SEOUL, Mar 23 – South Korea\’s government and ruling party agreed Monday on an extra budget worth 20.5 billion dollars to pull the economy back from the brink of recession, officials said.
The agreement was announced after a meeting of top government and Grand National Party (GNP) officials, including Prime Minister Han Seung-Soo and GNP chairman Park Hee-Tae.
"The government and the GNP shared a consensus on exerting greater fiscal efforts to help create more job opportunities, stabilise public livelihood and speed up economic recovery," GNP spokesman Yoon Sang-Hyun said afterwards.
"The volume of the supplementary budget will eventually be set at around 29 trillion won later this week."
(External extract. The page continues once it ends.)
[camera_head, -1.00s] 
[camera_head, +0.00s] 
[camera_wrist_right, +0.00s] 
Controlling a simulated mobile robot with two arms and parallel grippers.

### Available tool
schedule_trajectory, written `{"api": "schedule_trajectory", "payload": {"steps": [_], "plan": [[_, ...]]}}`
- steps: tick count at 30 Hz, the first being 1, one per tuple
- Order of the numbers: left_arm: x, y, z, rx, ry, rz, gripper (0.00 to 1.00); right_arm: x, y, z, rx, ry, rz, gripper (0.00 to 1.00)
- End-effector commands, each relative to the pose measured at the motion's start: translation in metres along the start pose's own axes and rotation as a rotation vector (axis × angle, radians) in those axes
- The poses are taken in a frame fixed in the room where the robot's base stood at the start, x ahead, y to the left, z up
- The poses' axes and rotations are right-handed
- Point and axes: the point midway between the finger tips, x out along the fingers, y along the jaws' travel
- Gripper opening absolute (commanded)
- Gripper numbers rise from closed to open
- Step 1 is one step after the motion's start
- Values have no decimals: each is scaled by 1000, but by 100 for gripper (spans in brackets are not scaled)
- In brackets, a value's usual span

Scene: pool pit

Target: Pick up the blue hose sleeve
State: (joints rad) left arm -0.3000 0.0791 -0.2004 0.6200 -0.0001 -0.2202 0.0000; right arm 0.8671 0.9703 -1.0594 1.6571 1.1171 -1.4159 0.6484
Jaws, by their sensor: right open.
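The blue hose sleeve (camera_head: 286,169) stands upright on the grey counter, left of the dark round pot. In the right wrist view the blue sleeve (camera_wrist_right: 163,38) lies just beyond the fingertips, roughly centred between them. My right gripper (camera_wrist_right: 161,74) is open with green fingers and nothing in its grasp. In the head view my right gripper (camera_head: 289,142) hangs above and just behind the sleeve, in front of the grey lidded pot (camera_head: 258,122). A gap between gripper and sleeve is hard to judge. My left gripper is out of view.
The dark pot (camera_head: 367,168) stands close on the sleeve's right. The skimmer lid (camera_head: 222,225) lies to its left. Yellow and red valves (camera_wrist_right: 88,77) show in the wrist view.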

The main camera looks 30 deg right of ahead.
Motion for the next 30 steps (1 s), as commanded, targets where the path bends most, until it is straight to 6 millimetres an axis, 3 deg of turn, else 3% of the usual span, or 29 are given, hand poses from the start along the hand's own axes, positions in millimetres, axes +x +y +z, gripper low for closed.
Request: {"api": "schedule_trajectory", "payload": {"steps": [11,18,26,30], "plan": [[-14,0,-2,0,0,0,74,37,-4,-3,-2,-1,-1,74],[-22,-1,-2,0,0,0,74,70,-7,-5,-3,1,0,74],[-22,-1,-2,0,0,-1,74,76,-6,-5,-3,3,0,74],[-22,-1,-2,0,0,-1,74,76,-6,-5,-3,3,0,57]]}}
The government is due to formally announce the supplementary budget on Tuesday before sending it to parliament for approval, hopefully next month.
Yoon, quoted by Yonhap news agency, said the extra budget aims to lift economic growth by 1.5 to 2.0 percentage points, to create about 550,000 new jobs and to offer tax cuts of about 11 trillion won.
South Korea\’s export-driven economy has been hard hit by the global slump. It shrank 5.6 percent quarter-on-quarter in October-December, its steepest fall since the East Asian financial crisis of 1998.
Finance Minister Yoon Jeung-Hyun has said the economy will likely contract two percent this year and lose 200,000 jobs, while many private researchers expect an even steeper downturn.
The government last week announced plans to spend 4.9 trillion won of the extra budget to create the 550,000 new jobs.
In addition, trillions of won will be spent to support small- and medium-sized exporters and self-employed individuals, strengthen social safety nets and invest in future-oriented business projects, the GNP official said.
The extra budget, if approved, would represent about 10 percent of the original 2009 budget of some 284.5 trillion won. GNP chief Park has said it will be funded mostly by the issuance of state bonds.